Aim:
Wherever the string "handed" appears, copy the whole line.

· · · · ·

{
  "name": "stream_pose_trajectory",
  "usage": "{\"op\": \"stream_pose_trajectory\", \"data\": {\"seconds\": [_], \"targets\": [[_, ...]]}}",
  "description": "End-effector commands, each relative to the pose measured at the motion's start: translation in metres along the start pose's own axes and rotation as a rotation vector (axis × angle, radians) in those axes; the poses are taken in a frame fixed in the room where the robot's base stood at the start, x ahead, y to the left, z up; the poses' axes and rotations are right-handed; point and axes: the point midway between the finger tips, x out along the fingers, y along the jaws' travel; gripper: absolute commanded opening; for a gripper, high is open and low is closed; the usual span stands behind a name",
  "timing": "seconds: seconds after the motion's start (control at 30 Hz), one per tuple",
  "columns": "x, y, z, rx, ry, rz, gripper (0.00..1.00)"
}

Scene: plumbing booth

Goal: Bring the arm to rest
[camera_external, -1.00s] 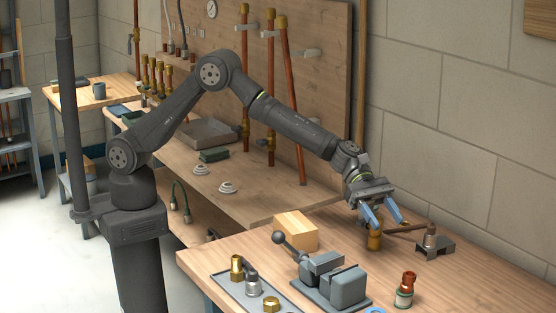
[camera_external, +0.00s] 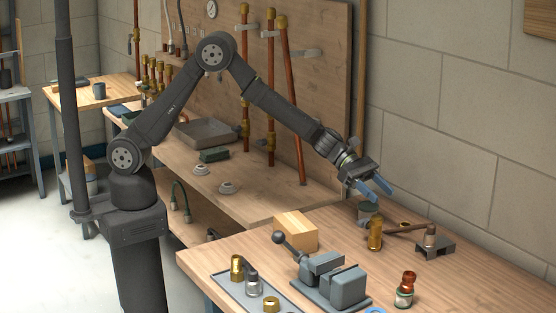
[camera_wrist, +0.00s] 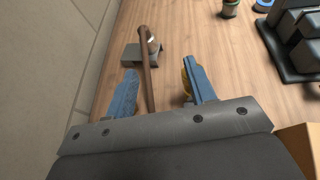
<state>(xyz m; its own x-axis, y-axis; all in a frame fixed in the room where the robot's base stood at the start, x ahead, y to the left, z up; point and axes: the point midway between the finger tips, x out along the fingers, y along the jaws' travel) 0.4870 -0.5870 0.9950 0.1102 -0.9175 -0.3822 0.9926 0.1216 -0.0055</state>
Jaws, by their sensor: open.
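My gripper (camera_external: 374,190) is above the far side of the front wooden bench, with its blue fingers apart and nothing between them. It also shows in the wrist view (camera_wrist: 160,92), fingers spread over the bench top. A brass fitting (camera_external: 375,234) stands upright on the bench below and apart from the fingers. In the wrist view the brass fitting (camera_wrist: 186,82) is mostly hidden behind the right finger. A brown-handled tool (camera_external: 406,229) lies beside it; its handle (camera_wrist: 147,75) shows between the fingers in the wrist view.
A grey vise (camera_external: 335,283), a wooden block (camera_external: 296,231), a grey bracket (camera_external: 436,247) and a copper-topped jar (camera_external: 405,290) stand on the front bench. A grey can (camera_external: 367,210) is behind the brass fitting. A pegboard with copper pipes (camera_external: 270,90) and the wall are behind.

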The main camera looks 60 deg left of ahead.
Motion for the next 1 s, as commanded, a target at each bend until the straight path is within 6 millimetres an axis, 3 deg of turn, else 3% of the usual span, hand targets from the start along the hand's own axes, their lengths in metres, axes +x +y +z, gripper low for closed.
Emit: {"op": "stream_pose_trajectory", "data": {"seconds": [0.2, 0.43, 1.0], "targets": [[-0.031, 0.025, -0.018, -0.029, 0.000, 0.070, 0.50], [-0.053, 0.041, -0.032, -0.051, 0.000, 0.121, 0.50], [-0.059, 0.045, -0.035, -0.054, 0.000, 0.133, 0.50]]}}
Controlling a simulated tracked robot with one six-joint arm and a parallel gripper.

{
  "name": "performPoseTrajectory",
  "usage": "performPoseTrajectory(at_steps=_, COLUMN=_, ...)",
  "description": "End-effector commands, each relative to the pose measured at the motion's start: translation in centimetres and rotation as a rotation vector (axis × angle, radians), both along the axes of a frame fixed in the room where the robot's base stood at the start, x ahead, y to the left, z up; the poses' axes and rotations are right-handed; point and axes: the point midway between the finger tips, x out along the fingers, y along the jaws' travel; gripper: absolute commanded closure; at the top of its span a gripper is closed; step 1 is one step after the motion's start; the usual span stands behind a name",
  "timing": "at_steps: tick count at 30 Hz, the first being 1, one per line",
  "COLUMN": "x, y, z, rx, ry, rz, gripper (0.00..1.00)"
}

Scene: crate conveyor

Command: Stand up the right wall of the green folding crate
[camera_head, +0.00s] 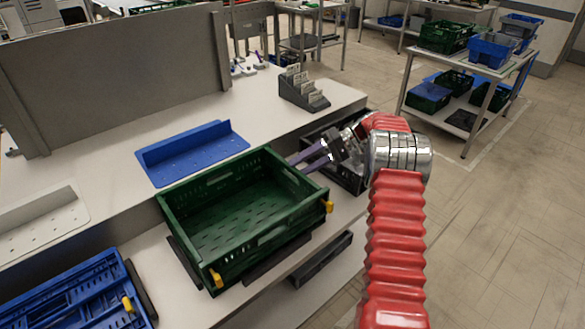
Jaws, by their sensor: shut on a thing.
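The green folding crate (225,256) sits on the conveyor in the middle of the view. Its left, back and front walls stand, and its floor is empty. Its right wall (295,181) also looks upright or nearly so. My gripper (297,166) has purple fingers and reaches in from the right. It is shut on the right wall at its upper rim. The fingertips partly cover the rim, so the exact contact is hard to see. Yellow latches (329,207) show at the front corners.
A blue folded crate (65,300) lies at lower left. A blue bracket (190,150) and a grey card holder (303,92) are on the bench behind. A dark crate (345,178) is right of the green one, partly behind my arm. Open floor lies at right.

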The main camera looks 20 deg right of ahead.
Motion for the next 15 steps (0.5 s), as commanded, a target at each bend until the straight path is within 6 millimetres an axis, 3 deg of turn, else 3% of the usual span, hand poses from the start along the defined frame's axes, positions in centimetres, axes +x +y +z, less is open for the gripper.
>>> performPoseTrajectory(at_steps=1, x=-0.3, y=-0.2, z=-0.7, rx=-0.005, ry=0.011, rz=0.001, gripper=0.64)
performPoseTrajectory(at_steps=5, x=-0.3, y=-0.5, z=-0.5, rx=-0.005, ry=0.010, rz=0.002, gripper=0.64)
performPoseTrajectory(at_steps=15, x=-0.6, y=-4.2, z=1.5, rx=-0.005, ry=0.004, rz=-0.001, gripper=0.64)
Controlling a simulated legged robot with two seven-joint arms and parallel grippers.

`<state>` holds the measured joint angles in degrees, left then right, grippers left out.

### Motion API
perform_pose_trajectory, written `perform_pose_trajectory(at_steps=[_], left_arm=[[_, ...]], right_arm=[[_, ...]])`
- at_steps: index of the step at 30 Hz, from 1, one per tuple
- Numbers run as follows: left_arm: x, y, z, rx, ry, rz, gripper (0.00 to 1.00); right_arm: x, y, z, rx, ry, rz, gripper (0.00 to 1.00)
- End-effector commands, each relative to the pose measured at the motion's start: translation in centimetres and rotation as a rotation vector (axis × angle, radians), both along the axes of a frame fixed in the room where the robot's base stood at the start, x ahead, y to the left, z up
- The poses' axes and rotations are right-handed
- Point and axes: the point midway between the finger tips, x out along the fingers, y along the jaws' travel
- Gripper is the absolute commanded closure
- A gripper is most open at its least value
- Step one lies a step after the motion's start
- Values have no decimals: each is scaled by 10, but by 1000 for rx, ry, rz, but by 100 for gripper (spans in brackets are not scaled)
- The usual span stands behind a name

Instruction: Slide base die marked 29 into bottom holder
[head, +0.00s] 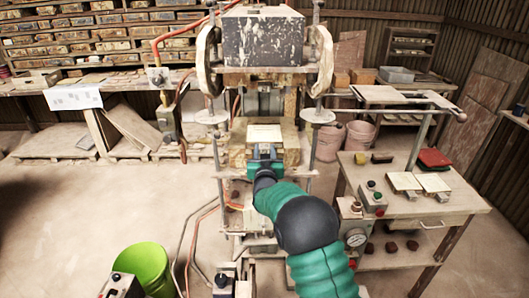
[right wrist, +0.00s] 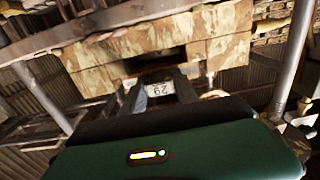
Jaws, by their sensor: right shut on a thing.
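The press's bottom holder (head: 236,158) is a worn, tan, blocky piece low in the press frame, with a pale square plate (head: 264,133) on top. In the right wrist view, the holder (right wrist: 115,48) shows stained tan blocks around a dark slot. My right gripper (head: 264,153) is at the front of the holder, in line with its middle. It is shut on the base die's labelled front part; the label 29 (right wrist: 160,89) shows between the fingers. The rest of the die is hidden, so I cannot tell how deep it sits. My left gripper is not in view.
The grey upper press block (head: 264,38) hangs above, between round side wheels and upright rods. A side table (head: 430,207) with tiles and a button box stands at right.

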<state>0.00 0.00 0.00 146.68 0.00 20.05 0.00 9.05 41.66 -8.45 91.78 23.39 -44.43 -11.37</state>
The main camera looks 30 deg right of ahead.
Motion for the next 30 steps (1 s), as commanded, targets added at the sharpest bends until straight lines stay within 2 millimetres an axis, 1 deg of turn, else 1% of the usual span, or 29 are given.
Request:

· · · · ·

Solution to the exercise:
  "description": "End-effector commands, each relative to the pose measured at the motion's start: translation in metres along the start pose's own axes and rotation as a rotation vector (axis × angle, radians) in those axes; the poses are taken in a frame fixed in the room where the robot's base stood at the start, x ahead, y to the left, z up; the poses' axes and rotations are right-handed; point and axes: the point midway between the finger tips, x out along the fingers, y along the jaws' travel; gripper: absolute commanded opening; for a gripper, high is open and low is closed; the usual span stands behind a name",
  "description": "End-effector commands, each relative to the pose measured at the motion's start: translation in centimetres and rotation as a rotation vector (axis × angle, radians), both along the axes of a frame fixed in the room where the robot's base stood at the start, x ahead, y to the left, z up; the poses' axes and rotations are right-handed; point and axes: the point midway between the finger tips, x out along the fingers, y along the jaws' travel; gripper: absolute commanded closure; at the top of its span a gripper is closed; step 1 is one step after the motion's start; the usual span stands behind a name",
- The poses' axes and rotations are right-handed

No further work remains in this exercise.